The guy above is not kidding!

But now I have a working Debian Sarge box and it is pretty good, easy to
manage and stable. In summary it requires some knowledge to get it
installed and configured but its worth it and delivers a box which can
be used for everything from a multimedia desktop to a lean mean server,
unlike other distributions you can get rid of the kitchen sink and other
such baggage and run what you want, how you want.

Shame to hear about the cancellation of the SFD stand on Saturday,
however following on from the stand at the SPA exhibition I cannot help
thinking that the potential from that event was sadly missed. 

As far as I am aware there was no follow up meeting to find out anything
about the SLUG stand and what happened in general.

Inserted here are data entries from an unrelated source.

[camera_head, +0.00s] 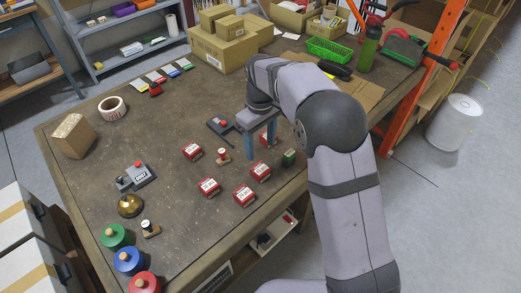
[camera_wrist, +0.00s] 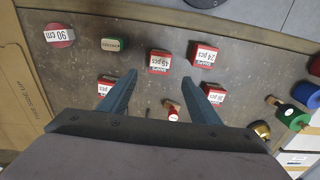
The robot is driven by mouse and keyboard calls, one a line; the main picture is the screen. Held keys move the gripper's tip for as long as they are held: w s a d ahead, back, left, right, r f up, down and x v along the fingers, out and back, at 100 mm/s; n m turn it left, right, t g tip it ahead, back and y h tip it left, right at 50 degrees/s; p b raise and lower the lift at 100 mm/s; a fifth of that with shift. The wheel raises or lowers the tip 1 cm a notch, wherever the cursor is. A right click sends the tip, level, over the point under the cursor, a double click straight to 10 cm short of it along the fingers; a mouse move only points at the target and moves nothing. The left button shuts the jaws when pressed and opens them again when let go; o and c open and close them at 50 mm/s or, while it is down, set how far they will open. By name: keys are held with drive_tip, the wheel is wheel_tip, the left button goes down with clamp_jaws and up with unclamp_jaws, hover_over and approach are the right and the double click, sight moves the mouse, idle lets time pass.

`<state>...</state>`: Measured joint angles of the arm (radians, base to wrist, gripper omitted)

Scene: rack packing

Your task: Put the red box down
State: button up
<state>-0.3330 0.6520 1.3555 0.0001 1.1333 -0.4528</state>
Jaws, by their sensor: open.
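Several similar red boxes with white labels stand on the brown table, and the pictures do not tell which one is meant. One red box (camera_head: 260,171) sits just in front of my gripper (camera_head: 260,153); it also shows in the wrist view (camera_wrist: 158,62), labelled "45 pcs". My gripper (camera_wrist: 160,77) is open and empty, its two blue fingers apart. That box lies just beyond the gap between the fingertips, with clear space at both sides. Another red box (camera_head: 266,139) is partly hidden behind the fingers. Others stand left of the gripper (camera_head: 193,151) and in front (camera_head: 208,187) (camera_head: 244,194).
A small post (camera_head: 222,156) stands left of the fingers, and a green piece (camera_head: 288,157) to their right. A bell (camera_head: 129,206) and coloured knobs (camera_head: 128,260) are at the front left. Cardboard boxes (camera_head: 222,50) stand at the back.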

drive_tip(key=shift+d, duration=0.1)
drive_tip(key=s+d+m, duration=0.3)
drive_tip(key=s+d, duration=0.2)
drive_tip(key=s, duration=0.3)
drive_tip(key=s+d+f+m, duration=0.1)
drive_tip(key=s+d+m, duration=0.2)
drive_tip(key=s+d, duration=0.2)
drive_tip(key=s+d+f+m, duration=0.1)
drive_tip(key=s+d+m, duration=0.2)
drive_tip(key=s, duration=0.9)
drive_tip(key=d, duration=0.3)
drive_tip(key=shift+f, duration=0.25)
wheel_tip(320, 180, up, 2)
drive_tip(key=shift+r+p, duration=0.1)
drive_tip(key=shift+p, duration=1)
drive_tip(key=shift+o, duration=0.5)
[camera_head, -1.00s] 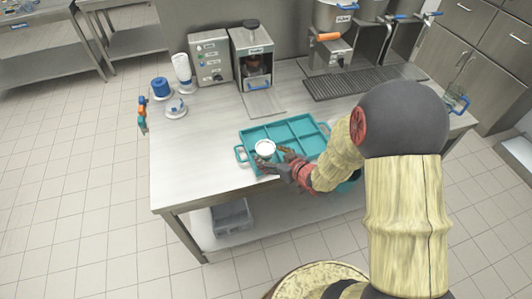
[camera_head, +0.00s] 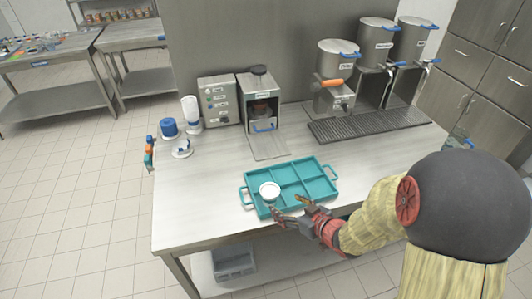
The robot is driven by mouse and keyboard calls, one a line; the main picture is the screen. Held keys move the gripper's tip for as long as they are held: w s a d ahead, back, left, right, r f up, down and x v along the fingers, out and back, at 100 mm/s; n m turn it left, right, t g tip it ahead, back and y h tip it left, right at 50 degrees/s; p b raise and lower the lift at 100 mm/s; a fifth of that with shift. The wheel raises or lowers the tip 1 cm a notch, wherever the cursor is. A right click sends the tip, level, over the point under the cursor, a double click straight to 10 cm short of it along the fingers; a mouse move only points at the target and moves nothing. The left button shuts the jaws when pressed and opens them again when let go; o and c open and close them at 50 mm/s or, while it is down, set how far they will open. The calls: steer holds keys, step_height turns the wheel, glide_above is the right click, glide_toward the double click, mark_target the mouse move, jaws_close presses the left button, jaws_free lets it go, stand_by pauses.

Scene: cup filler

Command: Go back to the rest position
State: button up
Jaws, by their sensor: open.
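My gripper (camera_head: 291,208) is open and empty at the front edge of the teal compartment tray (camera_head: 310,166). Its fingers point toward a white cup (camera_head: 270,190). The cup stands upright in the front left compartment of the tray. One fingertip looks close to the cup's right side, and I cannot tell whether it touches. My arm reaches in from the right of the picture, with the elbow near the right edge.
A metal table (camera_head: 200,215) bears the tray. Behind stand a control box (camera_head: 217,101), a filling machine (camera_head: 259,95), several steel dispensers (camera_head: 340,62) and a drip grate (camera_head: 365,123). A white bottle (camera_head: 190,111) and blue-capped item (camera_head: 168,127) stand at the back left. A grey crate (camera_head: 233,262) sits below.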

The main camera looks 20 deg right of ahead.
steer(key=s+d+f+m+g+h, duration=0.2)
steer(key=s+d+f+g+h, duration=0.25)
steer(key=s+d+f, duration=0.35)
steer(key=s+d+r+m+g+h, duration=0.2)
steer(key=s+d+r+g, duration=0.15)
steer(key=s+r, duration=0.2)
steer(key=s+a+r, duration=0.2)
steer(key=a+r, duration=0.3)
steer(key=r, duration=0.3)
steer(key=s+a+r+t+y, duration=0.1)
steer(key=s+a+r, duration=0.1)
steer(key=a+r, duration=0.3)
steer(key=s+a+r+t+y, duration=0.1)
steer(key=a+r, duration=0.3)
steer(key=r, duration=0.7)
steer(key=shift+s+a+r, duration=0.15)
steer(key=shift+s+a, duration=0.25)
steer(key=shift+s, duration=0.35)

I manned the stand
alone for a day and learned a lot about the public, companies, what SLUG
could offer and benefit from and what the group could aim for and how
the next event could be planned and executed, afterall you need to know
your audience before you can target your product, before which you need
to know your product, your audience and yourself. However the knowledge
and experience gained from the Spa event appears to have gone to waste.

At present I have a couple of dozen Ubunto disks which I planned to
bring to the SFD stand for distribution, I'll aim to bring them to the
next group meeting instead unless someone wants them before then.